I am going back to an old discussion we had in December, and
which I've just had occasion to revisit.

I wonder if I'm reading too much into the following statement
of Simon Nash's:

-----Original Message-----
From: Simon Nash [mailto:[email protected]]
Sent: Friday, December 10, 2010 10:21 AM
To: [email protected]
Subject: Re: Elementary question about Scopes

[snip]
 With COMPOSITE scope, the SCA runtime
can control the creation and lifetime of the COMPOSITE instance rather
than being at the mercy of what the JVM does.  If the domain is entrely
contained within a single JVM, this distinction may not be important.
For other scenarios such as a server cluster or a distributed domain,
there will be multiple Java instances of the same SCA COMPOSITE-scoped
object, with updates coordinated by the SCA runtime. it is essential
that
the SCA runtime has the ability to manage this situation and give all
the JVMs the appearance of a single shared COMPOSITE-scoped object even
though the actual physical reality might be somewhat different.

Now, I've just finished coding a COMPOSITE scoped component that is
supposed to serve as a sort of global registry for some kinds of
objects (somewhat akin to a server that would coordinate locks on
business objects). This component also contains some rather fine-grained
synchronization on internal data structures for optimized concurrency.

I wonder how the SCA runtime would be able to "coordinate updates" in
view of this. Can I (should I?) ensure that it is really ALWAYS THE
SAME INSTANCE of the component that requests are directed to, even in a
cluster?

I am also not clear about how distributed domains come into the picture.
I had thought the point of a distributed domain was to have several DIFFERENT
composites run in the same domain in different JVMs, even on different servers.
Simon's message makes it sound as if I would distribute the SAME component
over several JVMs.

-- Sebastian


According to the SCA-J specification:

 Where an implementation is used by a "domain level component", and the
 implementation is marked "Composite" scope, the SCA runtime MUST ensure
 that all consumers of the component appear to be interacting with a
 single runtime instance of the implementation. [JCA20004]

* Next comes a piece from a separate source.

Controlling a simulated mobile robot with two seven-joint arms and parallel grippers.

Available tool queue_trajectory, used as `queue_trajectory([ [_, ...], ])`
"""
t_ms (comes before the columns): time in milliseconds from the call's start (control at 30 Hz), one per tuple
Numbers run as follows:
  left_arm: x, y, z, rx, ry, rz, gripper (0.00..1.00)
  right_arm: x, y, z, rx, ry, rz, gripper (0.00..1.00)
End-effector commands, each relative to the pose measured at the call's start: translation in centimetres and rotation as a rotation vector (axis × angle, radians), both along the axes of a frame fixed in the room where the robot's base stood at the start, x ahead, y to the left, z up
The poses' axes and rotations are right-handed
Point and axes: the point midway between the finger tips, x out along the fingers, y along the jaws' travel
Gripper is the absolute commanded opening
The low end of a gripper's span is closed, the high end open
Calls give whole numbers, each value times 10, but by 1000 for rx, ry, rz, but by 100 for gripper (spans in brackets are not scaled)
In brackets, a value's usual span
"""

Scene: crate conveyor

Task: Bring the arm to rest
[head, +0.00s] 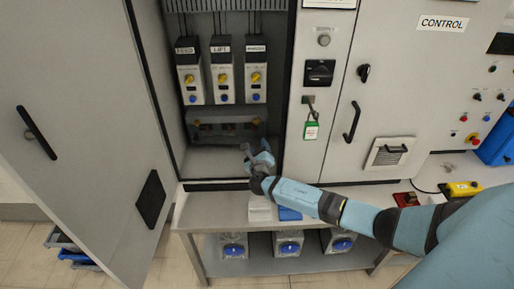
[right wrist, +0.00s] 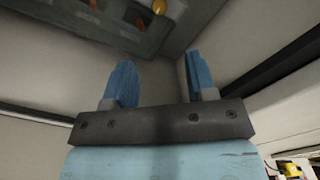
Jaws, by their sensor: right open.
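My right arm comes in from the right in the head view, over the bench. Its gripper (head: 261,156) is at the lower opening of the open cabinet, below the dark terminal unit (head: 226,126). In the right wrist view the two blue fingers (right wrist: 157,82) stand well apart with nothing between them. The cabinet's light inner wall and corner show past them. My left gripper is in neither view.
The open cabinet door (head: 90,120) stands at the left. Drive modules (head: 222,77) hang above the gripper. The bench (head: 200,212) bears a blue item (head: 289,214) and a yellow device (head: 463,188). Boxed parts sit on its lower shelf.

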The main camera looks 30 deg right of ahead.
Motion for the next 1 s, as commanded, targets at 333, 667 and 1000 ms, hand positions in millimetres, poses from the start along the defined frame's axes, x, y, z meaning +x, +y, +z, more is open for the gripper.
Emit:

 Where an implementation is marked "Composite" scope and it is used by a
 component that is nested inside a composite that is used as the implementation
 of a higher level component, the SCA runtime MUST ensure that all consumers of
 the component appear to be interacting with a single runtime instance of the
 implementation. There can be multiple instances of the higher level component,
 each running on different nodes in a distributed SCA runtime. [JCA20008]

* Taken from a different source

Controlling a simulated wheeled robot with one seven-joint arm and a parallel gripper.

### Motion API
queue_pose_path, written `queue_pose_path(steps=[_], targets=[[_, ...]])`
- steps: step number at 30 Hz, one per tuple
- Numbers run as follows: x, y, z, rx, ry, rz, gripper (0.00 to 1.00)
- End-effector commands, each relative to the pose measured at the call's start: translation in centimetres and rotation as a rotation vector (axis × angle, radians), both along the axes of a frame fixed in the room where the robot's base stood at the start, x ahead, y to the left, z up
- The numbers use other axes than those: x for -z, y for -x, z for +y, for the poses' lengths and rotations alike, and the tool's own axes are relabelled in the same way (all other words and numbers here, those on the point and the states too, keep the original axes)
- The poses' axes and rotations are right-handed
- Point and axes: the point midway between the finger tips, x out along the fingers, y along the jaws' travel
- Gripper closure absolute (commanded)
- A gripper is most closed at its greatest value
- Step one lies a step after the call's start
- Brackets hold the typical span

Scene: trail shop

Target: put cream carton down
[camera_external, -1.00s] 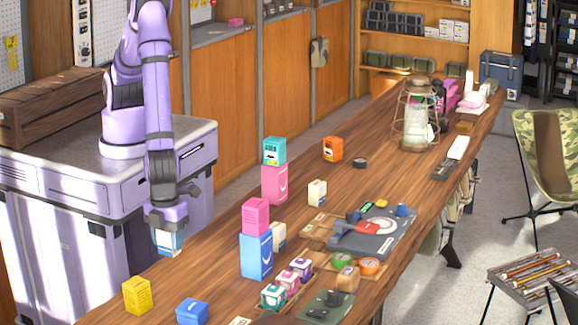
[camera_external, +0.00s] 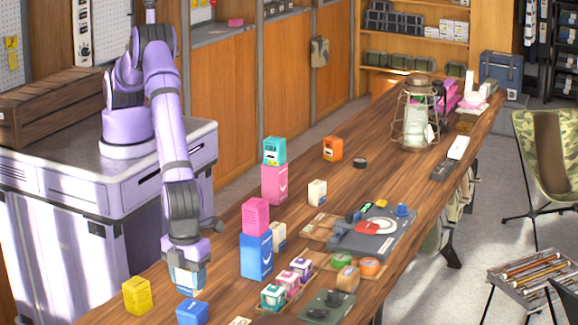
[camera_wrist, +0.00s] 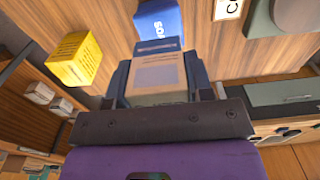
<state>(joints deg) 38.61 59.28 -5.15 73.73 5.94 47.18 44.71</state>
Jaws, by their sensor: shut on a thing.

 The SCA runtime can exploit shared state technology in combination with other
 well known high availability techniques to provide the appearance of a single
 runtime instance for consumers of composite scoped components.

The key phrases here are "...appear to be interacting with a single runtime
instance..." and "...provide the appearance of a single runtime instance..."

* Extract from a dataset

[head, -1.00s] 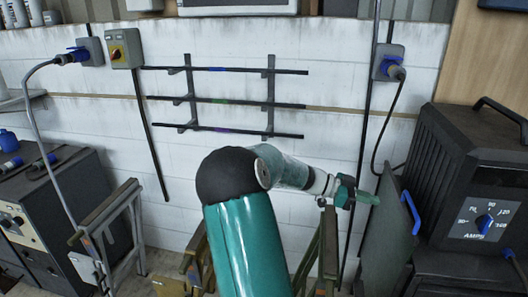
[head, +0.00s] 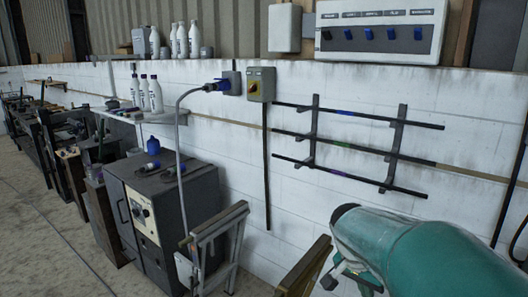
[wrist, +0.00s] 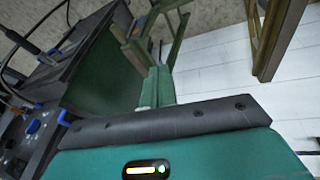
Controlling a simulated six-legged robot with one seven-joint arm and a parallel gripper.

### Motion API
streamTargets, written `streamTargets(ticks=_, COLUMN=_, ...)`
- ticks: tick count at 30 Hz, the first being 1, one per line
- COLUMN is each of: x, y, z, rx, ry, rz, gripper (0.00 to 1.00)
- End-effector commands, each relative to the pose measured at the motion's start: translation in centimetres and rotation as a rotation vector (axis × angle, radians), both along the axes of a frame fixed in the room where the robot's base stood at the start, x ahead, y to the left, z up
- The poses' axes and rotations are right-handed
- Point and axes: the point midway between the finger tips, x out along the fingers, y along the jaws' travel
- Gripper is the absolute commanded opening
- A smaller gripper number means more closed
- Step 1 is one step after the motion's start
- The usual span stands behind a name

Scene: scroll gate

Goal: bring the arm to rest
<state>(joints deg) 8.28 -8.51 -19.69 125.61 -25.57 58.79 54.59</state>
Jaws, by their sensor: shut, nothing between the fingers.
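My arm (head: 425,255) fills the lower right corner of the head view as a thick teal link with a dark round end. Small dark and pale parts show below that end, but I cannot make out the fingers there. In the wrist view, my gripper (wrist: 155,88) shows as narrow teal fingers held together beyond the teal housing and its dark band. The fingers are shut and empty. Most of the rest of the arm is out of frame.
A wall rack (head: 355,148) with several thin rods hangs near the arm. A grey cabinet (head: 165,215) and a folding stand (head: 217,245) are to the left. A dark machine with a blue knob (wrist: 32,126) shows in the wrist view. Floor is open at lower left.

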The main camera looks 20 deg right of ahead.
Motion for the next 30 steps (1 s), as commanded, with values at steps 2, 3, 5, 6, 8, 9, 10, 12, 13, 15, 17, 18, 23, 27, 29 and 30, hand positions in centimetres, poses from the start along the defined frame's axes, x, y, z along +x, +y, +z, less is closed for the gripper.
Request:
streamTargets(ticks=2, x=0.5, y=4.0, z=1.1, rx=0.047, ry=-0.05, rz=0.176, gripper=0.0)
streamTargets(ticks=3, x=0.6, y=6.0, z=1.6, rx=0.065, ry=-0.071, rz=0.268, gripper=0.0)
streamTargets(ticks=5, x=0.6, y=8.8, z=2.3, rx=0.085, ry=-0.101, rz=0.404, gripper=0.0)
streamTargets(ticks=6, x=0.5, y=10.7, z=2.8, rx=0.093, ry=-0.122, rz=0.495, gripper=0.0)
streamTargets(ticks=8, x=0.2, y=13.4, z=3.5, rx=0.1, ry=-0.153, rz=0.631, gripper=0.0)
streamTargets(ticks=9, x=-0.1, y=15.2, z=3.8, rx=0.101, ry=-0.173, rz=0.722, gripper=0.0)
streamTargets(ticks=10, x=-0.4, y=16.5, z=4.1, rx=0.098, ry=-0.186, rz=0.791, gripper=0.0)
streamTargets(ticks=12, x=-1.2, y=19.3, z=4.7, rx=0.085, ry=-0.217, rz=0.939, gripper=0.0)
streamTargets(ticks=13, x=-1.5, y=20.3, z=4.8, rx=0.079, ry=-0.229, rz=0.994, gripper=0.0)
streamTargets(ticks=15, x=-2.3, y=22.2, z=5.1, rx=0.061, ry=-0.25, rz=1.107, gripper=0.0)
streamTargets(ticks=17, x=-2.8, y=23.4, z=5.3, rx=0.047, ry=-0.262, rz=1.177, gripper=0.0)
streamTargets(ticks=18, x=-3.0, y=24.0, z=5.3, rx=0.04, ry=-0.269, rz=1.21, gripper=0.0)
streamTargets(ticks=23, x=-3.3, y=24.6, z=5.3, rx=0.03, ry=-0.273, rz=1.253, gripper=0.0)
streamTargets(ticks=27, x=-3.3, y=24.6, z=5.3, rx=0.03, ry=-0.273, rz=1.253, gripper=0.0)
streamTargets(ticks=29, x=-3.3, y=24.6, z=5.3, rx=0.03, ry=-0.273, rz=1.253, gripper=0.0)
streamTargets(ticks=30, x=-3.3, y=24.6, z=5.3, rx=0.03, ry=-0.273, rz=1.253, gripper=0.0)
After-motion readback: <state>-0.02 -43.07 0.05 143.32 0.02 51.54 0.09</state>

The current Tuscany implementation uses a single runtime instance.  However,
the SCA-J specification permits the use of multiple instances as long as the
appearance of using a single instance is maintained.  This means that you can
safely write code that assumes a single instance, as any SCA implementation
that uses multiple instances would need to fully emulate the appearance of
having a single instance with respect to any code that you have written.